There were a few things that caused my laps in observance.  NCSY was not one of them.  NCSY actually infused me with a pride for Yiddishkeit in a healthy and non forceful environment.  This was what NCSY was for me, and anyone who tells you otherwise has obviously not been involved with NCSY.  My years in NCSY were the best years of my life, and I wish I could have stayed there, but I am 30 now and too old to go back.

So what caused me to go OTD?

Probably my biggest issue was that I was young, influential and wanted to do the right thing.  Chabad pushed me to a point where I became so Frum that I lost myself.  I lost my family, I lost my secular friends and I went overboard and became one with Chabad.  It got to the point where I did things, not because I wanted to do them, but because Chabad wanted me to do them.  I was completely brainwashed and got to the point where I was living the life of a Lubavitcher and not the life of myself.  The pressure to conform was too much, and I gave in, losing myself in the process.  Judaism, for me, was a loss.  Why would I want that?

Another issue was that when I came back from Yeshiva, I had no community.  Try as I may, I could not keep in touch with any of my Rebeiim from Yeshiva or anyone from NCSY in Winnipeg or elsewhere.  All of my NCSY friends in WInnipeg had gone OTD or moved away and I was left with no one.  If this is what Judaism is about, why would I want Judaism?  This is a huge problem in Winnipeg.

Another problem that I had was with Chabad.  They kept pressuring me to go back to Yeshiva.  I kept responding that I needed a parnassah.  Their response was that Hashem will help, so trust in Hashem and spend the rest of your life in Yeshiva and don't worry about a parnassah.  I did not listen to them.  They apparently took my refusal to their advice as personal and we basically parted ways.  If Judiasm is all about belief, all about learning Torah full time and all about trusting in Hashem rather than taking action, why would I want Judaism?

The Yeshiva that I went to was Ohr Somayach in Jerusalem.  There I was introduced to a whole slew of politics in the Frum world, such as black hats, jackets for daveing and Kollel versus a real job.  If Judiasm is based on outward appearance rather than inward beliefs, intentions and actions, why do I need that? Hashem can't be fooled.
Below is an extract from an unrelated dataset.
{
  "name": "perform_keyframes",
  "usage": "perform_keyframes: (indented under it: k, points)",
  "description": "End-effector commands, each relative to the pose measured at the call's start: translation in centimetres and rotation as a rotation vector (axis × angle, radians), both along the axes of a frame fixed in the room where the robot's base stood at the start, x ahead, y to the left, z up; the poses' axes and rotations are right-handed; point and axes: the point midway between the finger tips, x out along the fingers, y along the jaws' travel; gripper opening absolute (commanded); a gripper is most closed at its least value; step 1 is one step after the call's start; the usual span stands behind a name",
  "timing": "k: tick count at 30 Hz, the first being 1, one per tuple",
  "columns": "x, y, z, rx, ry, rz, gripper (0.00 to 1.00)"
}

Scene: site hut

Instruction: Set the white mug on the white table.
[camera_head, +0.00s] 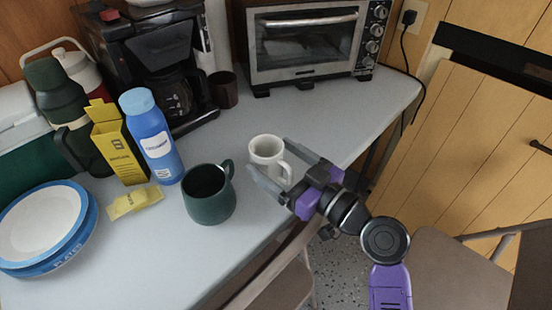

I remember a chat I had with one bochur in Yeshiva back then who was trying to convince me to wear a black hat.  I asked him why I should wear I black hat?  He responded that the Chofetz Chaim wore a black hat and we should emulate Tzaddikim and wear black hats.  That night was Motzai Shabbos and after davening, he took his black hat off and went to a nightclub.  Does Hashem judge every action (such as going to night clubs) favorably, as long as one wears a black hat and suit jacket for davening?

I really am torn.  On the one hand, I have the great memories of NCSY and the miserable memories of basically everyone else, so why go back?

One reason to go back is based on several of your posts.  Your intention is obviously not to bad mouth Orthodox Jews, but you have written about many problems in the Frum community that I am aware of and can relate to.  I wish that these problems did not have to happen, but they have happened and they are happening.  I find it comforting that you bring to light issues that everyone else wants to pretend not exist.  The fact is that the Frum world is far from perfect, and the first step to improving it is to acknowledge the issues that are occurring.  Thank you for taking this crucial first step.

I also find it inspiring to read Messilas Yesharim.  There is one section at the very end that I keep going back to where the Ramchal discusses parnassah:  "One who, out of necessity, plies a humble trade, can be a true Saint, just as one from whose mouth learning never departs."  Ultimately, Judaism is not about about the way one looks , nor is it about whether or not one wears a hat or jacket, goes to Shul twice a day, learns in Kollel full time, or is Satmar, Skvere, Chabad, MO, Yeshivish, or any other other label known to mankind.  It is about serving Hashem to the best of our abilities, regardless of what others say or think.

Ultimately, my problem with Judaism comes down to people who act or tell others to a act a certain was in order to be Frum, versus, what Judaism really is about.  It is not about pretending to be someone.  It is about being someone, and I think it is safe to say that the Ramchal trumps any of today's leaders who think they know better.  I just wish that Hashem would have a place in Judaism (as is the case with NCSY), and needles politics, personal disputes and superficial issues would cease to exist.

Thank you for taking the first step of acknowledging these issues.